Düzenin eski haline dönmesi ile birlikte kira ve yurt ücretlerindeki artış da gerçekleşti. Bırakın öğrencileri şu an işinde gücünde olan insanlar bile kira öderken sıkıntı yaşıyor. Öğrencilerin yoğun olarak kaldığı semtlerde uzun yıllardır ev sahipleri yüksek kiralar istiyor. Bunun sebebi de öğrencilerin 2-3 kişi olarak kirayı bölüşmeleri. Ev sahipleri kiraları öyle düzeylere getiriyor ki bölüşülmüş kira da bile tek başınıza büyük bir masrafın altına giriyorsunuz. Bunun içinde ev masrafları, okul ihtiyaçları, özel ihtiyaçlar yok üstelik. Okumaya çalışan gençlerin bu kadar büyük bir maddi zorluğun altına girmesi ne kadar normal olabilir?

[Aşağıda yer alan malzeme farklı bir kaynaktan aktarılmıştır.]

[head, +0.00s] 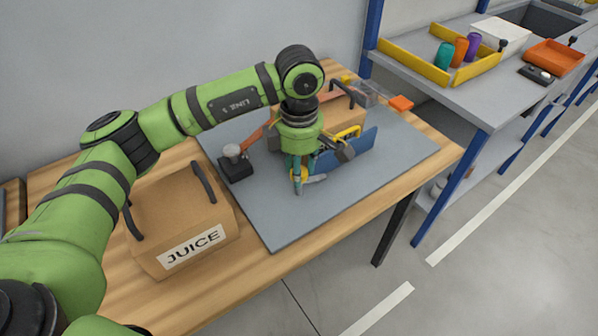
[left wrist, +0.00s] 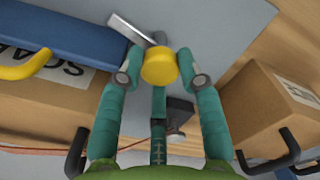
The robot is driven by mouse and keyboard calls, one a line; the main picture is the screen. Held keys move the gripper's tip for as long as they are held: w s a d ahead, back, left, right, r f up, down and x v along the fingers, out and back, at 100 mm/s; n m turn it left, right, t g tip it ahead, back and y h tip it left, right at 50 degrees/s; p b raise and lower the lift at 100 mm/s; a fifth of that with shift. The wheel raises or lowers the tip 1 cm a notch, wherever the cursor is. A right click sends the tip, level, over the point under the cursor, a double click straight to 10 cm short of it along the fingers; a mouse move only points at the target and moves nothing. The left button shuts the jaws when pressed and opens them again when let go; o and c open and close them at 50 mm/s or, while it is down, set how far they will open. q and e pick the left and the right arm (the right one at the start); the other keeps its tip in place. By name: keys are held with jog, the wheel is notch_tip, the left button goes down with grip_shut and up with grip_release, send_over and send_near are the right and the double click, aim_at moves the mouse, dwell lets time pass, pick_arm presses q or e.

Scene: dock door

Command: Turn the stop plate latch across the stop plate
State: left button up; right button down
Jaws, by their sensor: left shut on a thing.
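The stop plate (head: 357,151) is a blue upright plate with a yellow handle (head: 347,133), on the grey mat; it also shows at the upper left of the left wrist view (left wrist: 75,33). The stop plate latch has a yellow knob (left wrist: 159,67) and a grey metal bar (left wrist: 131,30); the bar also shows in the head view (head: 314,180). The bar points out from the knob, close by the plate's near end; I cannot tell if it overlaps the plate. My left gripper (head: 298,180) points down, its teal fingers shut around the knob. My right gripper is out of view.
A cardboard JUICE box (head: 183,220) with black handles stands left of the mat (head: 270,218). Another carton (head: 340,113) stands behind the plate. A black block with a grey knob (head: 234,160) is left of the gripper. The mat's front right is clear. A grey shelf (head: 440,85) stands right.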

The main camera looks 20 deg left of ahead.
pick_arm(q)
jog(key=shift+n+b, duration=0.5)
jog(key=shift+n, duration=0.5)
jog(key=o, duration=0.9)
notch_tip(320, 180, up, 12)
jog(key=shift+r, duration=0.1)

Hele küçük şehirlerden büyük şehirlere okumaya gelenler için durum daha da zorlaşıyor. 

Meslek sahibi olmak, kendini yetiştirmek ve iyi bir eğitim almak hayaliyle okumaya gelen öğrenciler sokakta kaldı. Bazıları durumla baş edemediği için kaydını dondurdu ve bu sene okula gitmeme kararı aldı. Temelinde birçok farklı sorunun yattığı bu problem ile ilgili çalışmalar yürütülse de hayat pahalılığı durumu pek değiştirecek gibi görünmüyor. 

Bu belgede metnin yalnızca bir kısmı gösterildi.